Task:
Write out again exactly the lines from the one containing "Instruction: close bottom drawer" through the one containing "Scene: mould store", both included, and omit the pictures.

Data provided:
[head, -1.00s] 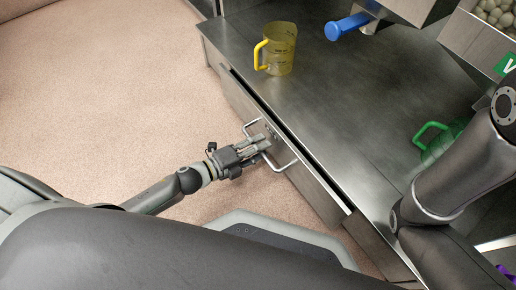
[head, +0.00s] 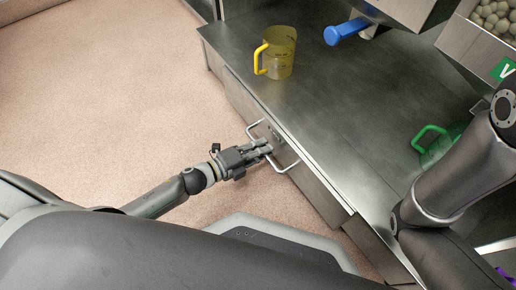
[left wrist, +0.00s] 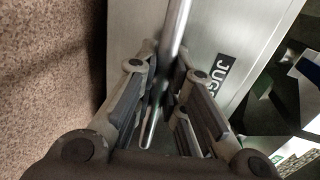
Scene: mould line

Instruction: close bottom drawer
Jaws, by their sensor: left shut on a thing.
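The drawer front (head: 318,190) is grey metal under the steel counter, with a bent metal handle (head: 284,169). Only this drawer front shows clearly, so I cannot tell whether it is the bottom one. Its top edge lies close along the counter edge, with no wide gap visible. My left gripper (head: 268,147) is shut on the handle's middle. In the left wrist view the handle bar (left wrist: 178,32) runs between the fingers (left wrist: 160,88), and the drawer front (left wrist: 232,30) carries a dark label starting "JUG". My right gripper is out of view.
A yellow jug (head: 279,55) stands on the counter (head: 330,105), with a green jug (head: 431,150) farther right, partly behind my right arm. A blue-handled tool (head: 347,29) and a bin of pale balls (head: 494,18) are at the upper right. The floor (head: 100,90) at left is clear.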

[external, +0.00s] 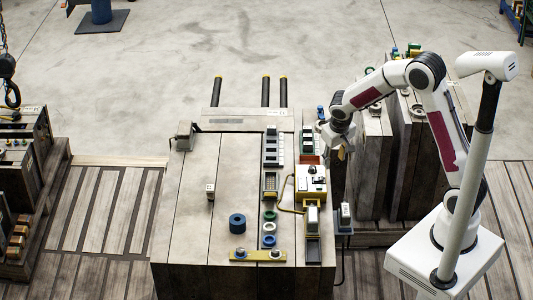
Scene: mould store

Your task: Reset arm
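My gripper (340,152) is at the end of my white arm, off the right edge of the wooden mould block (190,200) in the external view. It hangs above the gap between this block and the wooden blocks to its right. The fingers point down and look small. I cannot tell whether they are open or shut, or whether anything is between them. The arm is bent, with its elbow high at the upper right.
A hook (12,95) hangs at far left.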

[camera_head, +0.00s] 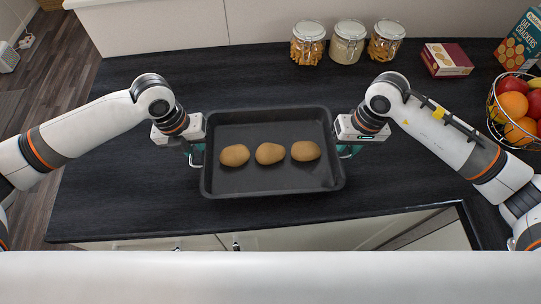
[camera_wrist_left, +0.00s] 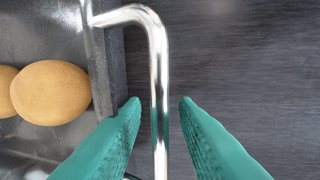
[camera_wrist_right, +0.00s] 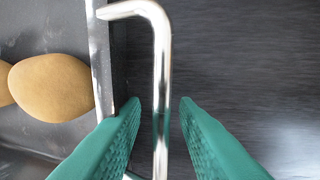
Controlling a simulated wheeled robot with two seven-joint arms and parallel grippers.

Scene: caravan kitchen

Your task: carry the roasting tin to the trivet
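The dark roasting tin (camera_head: 270,180) sits on the black worktop in the head view, holding three brown potatoes in a row. It has a silver wire handle at each end. My left gripper (camera_head: 194,154) is at the tin's left end; in the left wrist view its green fingers stand open on either side of the left handle (camera_wrist_left: 158,60), with gaps showing. My right gripper (camera_head: 346,152) is at the right end; in the right wrist view its fingers are open around the right handle (camera_wrist_right: 161,60), also with gaps. I see no trivet in any view.
Three glass jars (camera_head: 348,43) stand behind the tin. A dark red box (camera_head: 447,60), an oat cracker box (camera_head: 520,40) and a wire fruit basket (camera_head: 515,110) are to the right. The worktop (camera_head: 120,200) left of the tin is clear. Its front edge is near the tin.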

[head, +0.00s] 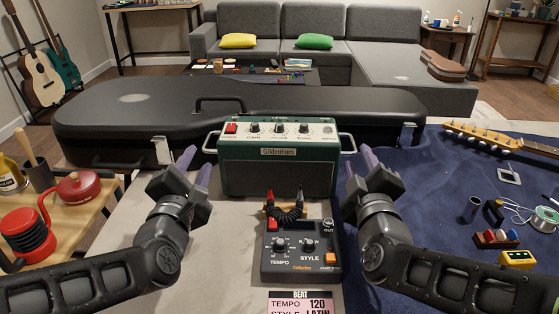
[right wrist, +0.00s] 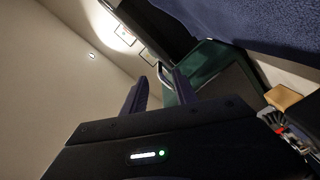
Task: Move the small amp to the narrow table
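The small amp (head: 277,165) is a dark green box with a light control panel and a metal handle on each side. It stands upright on the pale worktop in the middle of the head view. My left gripper (head: 196,164) is open beside its left handle (head: 210,142). My right gripper (head: 360,163) is open by its right handle (head: 348,143). In the right wrist view the fingers (right wrist: 160,92) are apart, with the metal handle (right wrist: 164,74) near their tips. Contact is unclear. A slim-legged table (head: 150,6) stands at the back left; I cannot tell whether it is the narrow table.
A black guitar case (head: 130,112) lies behind the amp. A drum machine (head: 300,255) with a coiled cable sits in front. A blue cloth (head: 430,200) with a guitar neck and tools lies right. A wooden side table (head: 105,200) with a red pot stands left.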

Exercise output:
Instruction: close bottom drawer
Jaws, by their sensor: left shut on a thing.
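The drawer front (head: 318,190) is grey metal under the steel counter, with a bent metal handle (head: 284,169). Only this drawer front shows clearly, so I cannot tell whether it is the bottom one. Its top edge lies close along the counter edge, with no wide gap visible. My left gripper (head: 268,147) is shut on the handle's middle. In the left wrist view the handle bar (left wrist: 178,32) runs between the fingers (left wrist: 160,88), and the drawer front (left wrist: 232,30) carries a dark label starting "JUG". My right gripper is out of view.
A yellow jug (head: 279,55) stands on the counter (head: 330,105), with a green jug (head: 431,150) farther right, partly behind my right arm. A blue-handled tool (head: 347,29) and a bin of pale balls (head: 494,18) are at the upper right. The floor (head: 100,90) at left is clear.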

[external, +0.00s] 
Scene: mould store

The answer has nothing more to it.